Was ist euer Geheimtipp für die Arbeit zu Transdisziplinarität und transformativer Wissenschaft?

Studierende sind ein super Bindeglied zwischen Hochschule und zivilgesellschaftlichen Gruppen außerhalb der Hochschule, denn sie sind noch nicht so festgefahren in den Grenzen ihrer Fachdisziplinen und stellen ganz andere Fragen. Dieses Potenzial sollte genutzt werden, um die Hochschule zur Gesellschaft zu öffnen und neuen Wind in die Universitäten zu bringen!

 

Was ist die größte Herausforderung bei Aktivitäten zu Transdisziplinarität und transformativer Wissenschaft?

Ganz praktisch ergibt sich das Problem, bei der allgemeinen Knappheit von Ressourcen (Zeit, Geld, …) die zusätzlichen Kapazitäten aufzubringen, die zur Überbrückung der Systemgrenzen und zur Arbeit in einem transdisziplinären Umfeld notwendig sind.

Auf einer anderen Ebene stellt das Erkennen der unterschiedlichen Logiken, Bezugssysteme und Kommunikationsstrategien innerhalb und außerhalb der Hochschule eine Herausforderung dar.

Und schließlich sehen wir große Herausforderungen bei der Zusammenarbeit auf Augenhöhe: Der universitäre Part muss in Teilen Abstand vom eigenen Wahrheitsanspruch und der eigenen Autorität nehmen, um den Kooperationspartner*innen auch Expertise in Hinblick auf die eigene Lebenswelt zuzugestehen. Damit tut sich Wissenschaft manchmal schwer.

 

Welche institutionellen und/oder strukturellen Faktoren erschweren euch die Aktivitäten im Bereich Transdisziplinarität und transformative Wissenschaft?

Stellenausstattung:

Viele der zeitlichen Ressourcen der überfachlichen Betreuung bei kubus fließen in die Sicherung der Tutor*innen- und Betreuungsstellen. Diese Zeit könnte besser für andere Aktivitäten genutzt werden, zum Beispiel die Unterstützung der Tutor*innen in ihrer Projektarbeit.
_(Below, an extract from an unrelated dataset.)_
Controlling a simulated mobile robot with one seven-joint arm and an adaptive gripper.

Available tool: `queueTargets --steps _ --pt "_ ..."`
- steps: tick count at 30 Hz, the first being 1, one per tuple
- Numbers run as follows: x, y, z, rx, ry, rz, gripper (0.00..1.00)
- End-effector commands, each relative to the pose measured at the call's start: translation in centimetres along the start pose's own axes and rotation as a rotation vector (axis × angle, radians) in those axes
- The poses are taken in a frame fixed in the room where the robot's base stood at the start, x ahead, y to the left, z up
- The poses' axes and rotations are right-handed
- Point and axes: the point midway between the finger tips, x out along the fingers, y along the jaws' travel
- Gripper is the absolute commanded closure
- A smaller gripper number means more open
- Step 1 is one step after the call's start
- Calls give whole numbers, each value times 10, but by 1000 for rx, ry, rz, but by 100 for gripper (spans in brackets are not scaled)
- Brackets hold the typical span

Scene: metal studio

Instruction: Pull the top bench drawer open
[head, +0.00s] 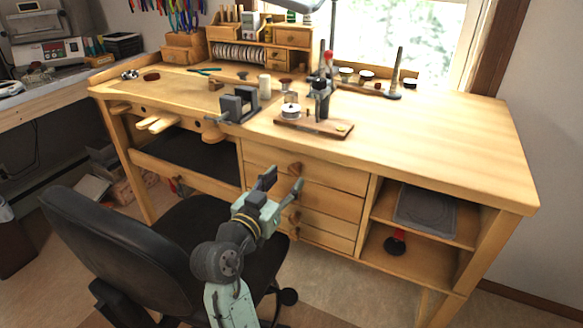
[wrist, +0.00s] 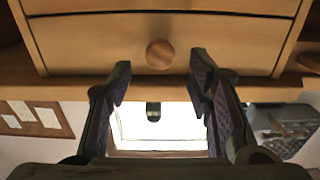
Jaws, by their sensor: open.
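The top bench drawer (head: 335,181) is the uppermost of a stack of wooden drawers under the bench, and its front looks flush with the bench. Its round wooden knob (head: 295,169) shows just above my gripper (head: 281,183). In the wrist view, which looks upside down, the knob (wrist: 160,54) sits on the drawer front (wrist: 90,48), centred between the two fingertips and slightly beyond them. My gripper (wrist: 160,72) is open there, with a finger to each side of the knob. I see no contact between fingers and knob; the exact gap in depth is unclear.
A black office chair (head: 105,250) stands close to my arm on the left. Lower drawers (head: 325,222) sit below, with an open shelf (head: 405,250) to their right. Tools and a small stand (head: 320,125) are on the bench top (head: 430,135).

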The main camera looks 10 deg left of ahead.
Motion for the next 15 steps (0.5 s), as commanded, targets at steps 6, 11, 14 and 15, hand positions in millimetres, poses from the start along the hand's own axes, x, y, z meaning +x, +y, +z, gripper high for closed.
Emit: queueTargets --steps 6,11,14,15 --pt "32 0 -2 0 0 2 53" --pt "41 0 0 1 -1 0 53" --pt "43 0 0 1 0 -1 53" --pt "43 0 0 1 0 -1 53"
Die Tutor*innen-Stellen mit einem Umfang von 10 Wochenstunden decken zudem oft nicht den tatsächlichen Arbeitsaufwand der Projekte ab – was das für zeitaufwändigere Kooperationen bedeutet, kann man sich ausmalen.

 

Bedeutung von Lehre im System Hochschule:

Lehre ist an der TU Berlin weniger prestigeträchtig als Forschung. Daraus folgt einerseits weniger Berücksichtigung bei der Stellenzuteilung (s.o.), andererseits fällt es Projektwerkstätten manchmal schwer, die Unterstützung eines*einer Professors*Professorin zu gewinnen. Und eine Projektwerkstatt, die kein betreuendes Fachgebiet hat, kann nicht bewilligt werden und damit nicht stattfinden.

 

Enger Rahmen der Regellehre und geringer Umfang des Bereiches Freie Wahl:

Der Rahmen einer Lehrveranstaltung, insbesondere einer Veranstaltung im Bereich «Freie Wahl», grenzt die Projektaktivitäten in ihrem Umfang ein. (Gleichzeitig können durch die Einbindung in die Regellehre aber neue Zugänge geschaffen werden und innerhalb der Hochschule existierende Anreizsysteme genutzt werden.)

 

Was sind aus eurer Sicht blinde Flecken im Diskurs zu transformativer Wissenschaft?

Wir vermissen den Blick auf das, was schon seit Jahren und Jahrzehnten an Hochschulen existiert, sich auch als transformativ versteht, aber nicht auf dieser «neuen Schlagwort-Welle» mitschwimmt. Anstatt laufend neue Strukturen und Institutionen zu schaffen, wäre es von Zeit zu Zeit auch wünschenswert, die bestehenden Einrichtungen zur Kenntnis zu nehmen, sie in die Debatten einzubinden, zu stärken und besser zu vernetzen.

Und wir vermissen in der Theoriedebatte eine stärker praxisorientierte Perspektive. Erworbene Erfahrungen in einem Reflexionsprozess in theoretische Kontexte einzubinden ist wichtig und wertvoll, aber wir sehen die Gefahr einer übermäßigen Theoretisierung im Vorfeld, die der Transformation im Wege steht, weil sie so viele Fragen vorwegschickt, dass der Schritt in die Praxis gar nicht mehr gewagt wird. Wir wünschen uns mehr Mut zu Experimenten!